Career advice: Where are the job openings?

For those interested in getting business done better, a central piece of career advice revolves around where to find responsible job opportunities that combine a good salary with socio-eco innovation. As mentioned in a previous post, the risk of a jobless recovery in the US is mounting, and US-based socio-eco innovators might be wondering where to look for jobs beyond the highly visible corporate social responsibility jobs.

Valuable career advice can be derived from a recent study from the Kauffman Foundation on US-based job creation. Indeed, this new study, titled 'The Importance of Startups in Job Creation and Job Destruction', showed that US start-ups are responsible for most of the US-based job creation. This longitudinal study, based on data from 1977 to 2005, compares and contrasts job growth in established companies (over a year old) and start-ups (less than a year old). An important first finding of this study is that, during recessionary years, job creation at startups remains stable. In contrast, as we have all seen and experienced during recessions, job growth in established firms varies with the economic conditions, decreasing in times of economic downturn, and growing in times of economic growth.

Furthermore, when looking at overall job creation in the US, the study found that between 1977 and 2005, start-ups have created a net average of 3 million jobs a year. In contrast, for every year of the study but 7 years, established firms were shedding an average of 1 million jobs net per year.
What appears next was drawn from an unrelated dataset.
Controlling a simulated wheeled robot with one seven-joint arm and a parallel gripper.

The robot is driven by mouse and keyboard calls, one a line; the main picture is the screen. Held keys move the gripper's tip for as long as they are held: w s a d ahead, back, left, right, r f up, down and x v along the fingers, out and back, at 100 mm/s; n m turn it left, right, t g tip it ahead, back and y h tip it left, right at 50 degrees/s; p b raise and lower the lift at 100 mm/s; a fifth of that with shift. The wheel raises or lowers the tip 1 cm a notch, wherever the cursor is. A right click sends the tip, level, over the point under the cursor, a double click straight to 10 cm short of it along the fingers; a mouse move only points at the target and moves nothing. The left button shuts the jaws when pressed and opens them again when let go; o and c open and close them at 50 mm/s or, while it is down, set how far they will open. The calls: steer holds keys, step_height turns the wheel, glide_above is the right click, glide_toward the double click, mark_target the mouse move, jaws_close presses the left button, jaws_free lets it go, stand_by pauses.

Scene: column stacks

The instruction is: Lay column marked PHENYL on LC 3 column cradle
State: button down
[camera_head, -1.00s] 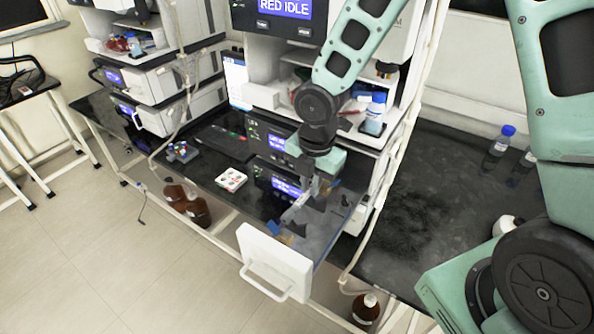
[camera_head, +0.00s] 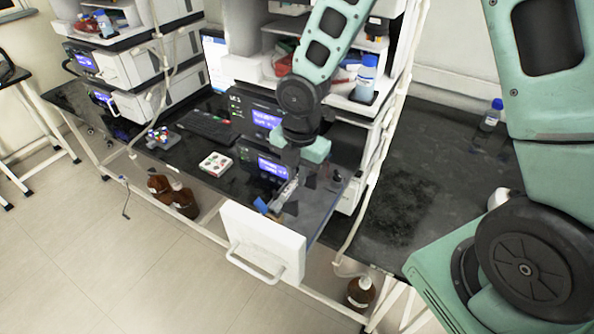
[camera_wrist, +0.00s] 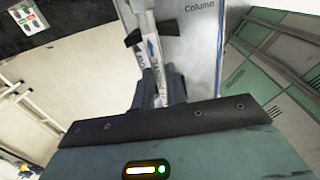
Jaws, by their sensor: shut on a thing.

Finally, another important result from this study indicates that, contrary to popular belief, established firms (10 years or older) do not create more jobs as they age. Indeed, the study found that on average, ten-year-old companies generate an average of 300,000 jobs while one-year-old firms create about one million jobs over the same period of time.

A limitation of this study is that it does not look at the sustainability of the jobs created. For instance, out of the million average jobs created by start-ups, how many are still jobs that exist after 3 or 5 years as compared to the 300,000 jobs created by established firms? As estimates show that about 95% of start-ups are not in operations 5 years after their creation, this is an important perspective that will need to be addressed in future studies.

So what does this tell us about career advice for those looking to drive socio-eco innovation?

Well, a first piece of career advice might be to look a new start-ups rather than focusing exclusively on established firms. New models such as L3Cs are gaining momentum. Indeed, L3Cs are now available in 8 US states as well as in a number of Native Indian Reserves (see the latest update on this model through Marcia Stepanek's post in our justmeans social enterprise section). Gaining more knowledge about L3Cs and how their business model differs from other social enterprises (and from nonprofits) can help you gain a considerable competitive edge when applying for jobs to get business done better.

In addition, and as mentioned in earlier posts, another social enterprise model is also gaining traction. The Benefit Corporation model (or B Corps) is now available in 2 US states. Furthermore, at least 6 more states having started the conversation about adopting this new business model in their state (for more information on B Corporations, see previous justmeans posts here and here).

So a central piece of career advice for aspiring SEIs is to expand their job search by looking into at least two new directions: First, focus some of your energy looking for opportunities beyond established firms. They might be less visible and more volatile, but they might have more jobs available. Second, learn more about alternative socially responsible business models and investigate opportunities that might be available in these organizations, for instance through our justmeans job board.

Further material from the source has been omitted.